##### Data provided #####
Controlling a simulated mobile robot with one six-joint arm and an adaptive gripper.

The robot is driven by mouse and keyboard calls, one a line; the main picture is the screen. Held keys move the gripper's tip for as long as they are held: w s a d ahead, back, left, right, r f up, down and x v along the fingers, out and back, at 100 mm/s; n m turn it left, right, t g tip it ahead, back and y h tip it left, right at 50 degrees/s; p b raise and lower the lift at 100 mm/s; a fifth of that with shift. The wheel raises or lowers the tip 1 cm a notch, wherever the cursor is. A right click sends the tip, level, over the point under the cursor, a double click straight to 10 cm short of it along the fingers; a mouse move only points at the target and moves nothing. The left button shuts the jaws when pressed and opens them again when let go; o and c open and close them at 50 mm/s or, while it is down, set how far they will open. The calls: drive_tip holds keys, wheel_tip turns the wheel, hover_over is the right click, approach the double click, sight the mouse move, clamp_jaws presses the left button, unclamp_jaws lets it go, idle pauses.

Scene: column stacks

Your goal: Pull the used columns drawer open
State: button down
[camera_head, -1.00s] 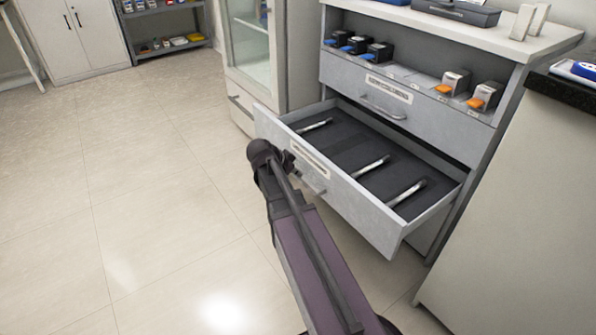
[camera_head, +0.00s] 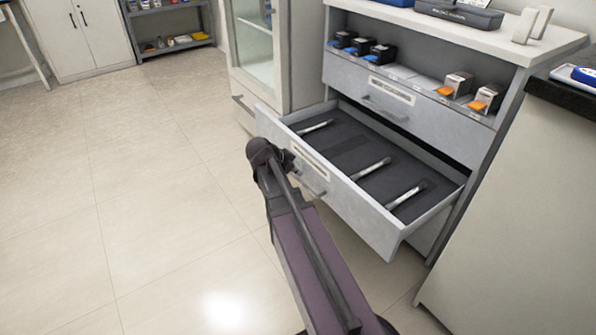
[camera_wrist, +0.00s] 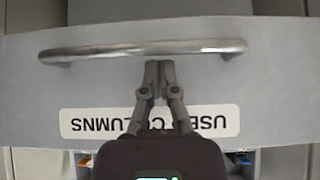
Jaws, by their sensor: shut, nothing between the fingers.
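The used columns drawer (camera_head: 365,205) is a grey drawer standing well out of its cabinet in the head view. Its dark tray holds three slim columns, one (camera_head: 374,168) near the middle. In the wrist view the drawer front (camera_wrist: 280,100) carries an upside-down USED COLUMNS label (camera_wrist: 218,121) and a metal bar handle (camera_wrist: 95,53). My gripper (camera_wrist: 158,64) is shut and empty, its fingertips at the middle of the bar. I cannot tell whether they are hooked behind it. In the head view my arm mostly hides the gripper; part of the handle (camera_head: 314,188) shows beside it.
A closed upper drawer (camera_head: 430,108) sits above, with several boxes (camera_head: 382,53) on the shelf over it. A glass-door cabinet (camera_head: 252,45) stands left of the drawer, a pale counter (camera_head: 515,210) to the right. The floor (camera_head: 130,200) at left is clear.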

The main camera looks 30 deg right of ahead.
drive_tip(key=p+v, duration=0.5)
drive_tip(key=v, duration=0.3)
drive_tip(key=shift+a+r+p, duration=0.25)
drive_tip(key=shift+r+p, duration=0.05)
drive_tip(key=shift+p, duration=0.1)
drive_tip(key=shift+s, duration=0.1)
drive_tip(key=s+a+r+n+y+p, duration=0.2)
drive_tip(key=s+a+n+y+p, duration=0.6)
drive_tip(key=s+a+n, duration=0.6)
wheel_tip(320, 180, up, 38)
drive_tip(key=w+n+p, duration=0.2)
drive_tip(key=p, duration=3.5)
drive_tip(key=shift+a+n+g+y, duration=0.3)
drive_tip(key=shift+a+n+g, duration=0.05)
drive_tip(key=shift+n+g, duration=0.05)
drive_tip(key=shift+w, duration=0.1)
#####
Exercise task:
Repeat verbatim all the material, but not the pictures.

Correct response:
Controlling a simulated mobile robot with one six-joint arm and an adaptive gripper.

The robot is driven by mouse and keyboard calls, one a line; the main picture is the screen. Held keys move the gripper's tip for as long as they are held: w s a d ahead, back, left, right, r f up, down and x v along the fingers, out and back, at 100 mm/s; n m turn it left, right, t g tip it ahead, back and y h tip it left, right at 50 degrees/s; p b raise and lower the lift at 100 mm/s; a fifth of that with shift. The wheel raises or lowers the tip 1 cm a notch, wherever the cursor is. A right click sends the tip, level, over the point under the cursor, a double click straight to 10 cm short of it along the fingers; a mouse move only points at the target and moves nothing. The left button shuts the jaws when pressed and opens them again when let go; o and c open and close them at 50 mm/s or, while it is down, set how far they will open. The calls: drive_tip holds keys, wheel_tip turns the wheel, hover_over is the right click, approach the double click, sight the mouse move, clamp_jaws presses the left button, unclamp_jaws lets it go, idle pauses.

Scene: column stacks

Your goal: Pull the used columns drawer open
State: button down
[camera_head, -1.00s] 
[camera_head, +0.00s] 
[camera_wrist, +0.00s] 
Jaws, by their sensor: shut, nothing between the fingers.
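The used columns drawer (camera_head: 365,205) is a grey drawer standing well out of its cabinet in the head view. Its dark tray holds three slim columns, one (camera_head: 374,168) near the middle. In the wrist view the drawer front (camera_wrist: 280,100) carries an upside-down USED COLUMNS label (camera_wrist: 218,121) and a metal bar handle (camera_wrist: 95,53). My gripper (camera_wrist: 158,64) is shut and empty, its fingertips at the middle of the bar. I cannot tell whether they are hooked behind it. In the head view my arm mostly hides the gripper; part of the handle (camera_head: 314,188) shows beside it.
A closed upper drawer (camera_head: 430,108) sits above, with several boxes (camera_head: 382,53) on the shelf over it. A glass-door cabinet (camera_head: 252,45) stands left of the drawer, a pale counter (camera_head: 515,210) to the right. The floor (camera_head: 130,200) at left is clear.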

The main camera looks 30 deg right of ahead.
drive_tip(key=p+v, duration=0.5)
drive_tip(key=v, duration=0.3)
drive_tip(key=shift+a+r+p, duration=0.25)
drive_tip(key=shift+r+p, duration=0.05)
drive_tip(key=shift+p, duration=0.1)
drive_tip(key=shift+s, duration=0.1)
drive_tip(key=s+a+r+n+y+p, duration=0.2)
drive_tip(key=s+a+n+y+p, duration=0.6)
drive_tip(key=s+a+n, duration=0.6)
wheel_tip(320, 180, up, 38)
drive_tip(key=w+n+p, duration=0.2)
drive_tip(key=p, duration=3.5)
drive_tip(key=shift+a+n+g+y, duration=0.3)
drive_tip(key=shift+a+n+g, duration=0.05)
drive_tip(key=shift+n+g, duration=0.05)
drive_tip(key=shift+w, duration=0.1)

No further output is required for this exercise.